Journal of Personality and Social Psychology | 2002

Life-management strategies of selection, optimization, and compensation: measurement by self-report and construct validity.

Alexandra M. Freund; Paul B. Baltes

The authors examined the usefulness of a self-report measure for elective selection, loss-based selection. optimization, and compensation (SOC) as strategies of life management. The expected 4-factor solution was obtained in 2 independent samples (N = 218, 14-87 years; N = 181, 18-89 years) exhibiting high retest stability across 4 weeks (r(tt) = .74-82). As expected, middle-aged adults showed higher endorsement of SOC than younger and older adults. Moreover, SOC showed meaningful convergent and divergent associations to other psychological constructs (e.g., thinking styles, NEO) and evinced positive correlations with measures of well-being which were maintained after other personality and motivational constructs were controlled for. Initial evidence on behavioral associations involving SOC obtained in other studies is summarized.

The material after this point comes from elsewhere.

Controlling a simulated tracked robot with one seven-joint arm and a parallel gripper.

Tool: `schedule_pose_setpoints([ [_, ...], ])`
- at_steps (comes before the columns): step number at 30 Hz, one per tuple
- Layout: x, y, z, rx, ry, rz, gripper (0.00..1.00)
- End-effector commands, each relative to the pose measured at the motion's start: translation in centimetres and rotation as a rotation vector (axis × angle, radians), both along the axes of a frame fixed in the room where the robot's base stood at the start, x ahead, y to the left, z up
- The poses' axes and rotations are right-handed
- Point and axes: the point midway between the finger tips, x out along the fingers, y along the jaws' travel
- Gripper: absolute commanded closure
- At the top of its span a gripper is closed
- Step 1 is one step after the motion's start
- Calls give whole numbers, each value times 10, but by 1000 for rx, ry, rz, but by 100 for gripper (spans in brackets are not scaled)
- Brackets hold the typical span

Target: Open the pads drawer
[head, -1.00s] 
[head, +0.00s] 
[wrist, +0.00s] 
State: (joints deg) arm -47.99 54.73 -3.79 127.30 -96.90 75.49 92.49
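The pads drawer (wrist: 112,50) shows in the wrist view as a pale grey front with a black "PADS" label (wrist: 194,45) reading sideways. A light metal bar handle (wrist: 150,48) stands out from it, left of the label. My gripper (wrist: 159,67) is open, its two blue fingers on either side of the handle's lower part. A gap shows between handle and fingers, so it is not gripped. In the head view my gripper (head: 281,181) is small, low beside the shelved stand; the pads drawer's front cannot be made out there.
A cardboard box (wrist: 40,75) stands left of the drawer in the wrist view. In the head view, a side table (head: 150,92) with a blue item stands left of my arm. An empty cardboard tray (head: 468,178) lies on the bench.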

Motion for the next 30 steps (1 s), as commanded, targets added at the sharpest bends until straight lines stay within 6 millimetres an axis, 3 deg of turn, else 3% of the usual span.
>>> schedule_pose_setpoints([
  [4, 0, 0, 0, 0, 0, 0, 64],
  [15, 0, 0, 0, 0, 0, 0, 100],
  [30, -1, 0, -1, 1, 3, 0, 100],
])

Psychology and Aging | 1998

Selection, optimization, and compensation as strategies of life management : Correlations with subjective indicators of successful Aging

Alexandra M. Freund; Paul B. Baltes

The usefulness of self-reported processes of selection, optimization, and compensation (SOC) for predicting on a correlational level the subjective indicators of successful aging was examined. The sample of Berlin residents was a subset of the participants of the Berlin Aging Study. Three domains (marked by 6 variables) served as outcome measures of successful aging: subjective well-being, positive emotions, and absence of feelings of loneliness. Results confirm the central hypothesis of the SOC model: People who reported using SOC-related life-management behaviors (which were unrelated in content to the outcome measures) had higher scores on the 3 indicators of successful aging. The relationships obtained were robust even after controlling for other measures of successful mastery such as personal life investment, neuroticism, extraversion, openness, control beliefs, intelligence, subjective health, or age.


Psychology and Aging | 2006

Developmental changes in personal goal orientation from young to late adulthood: from striving for gains to maintenance and prevention of losses.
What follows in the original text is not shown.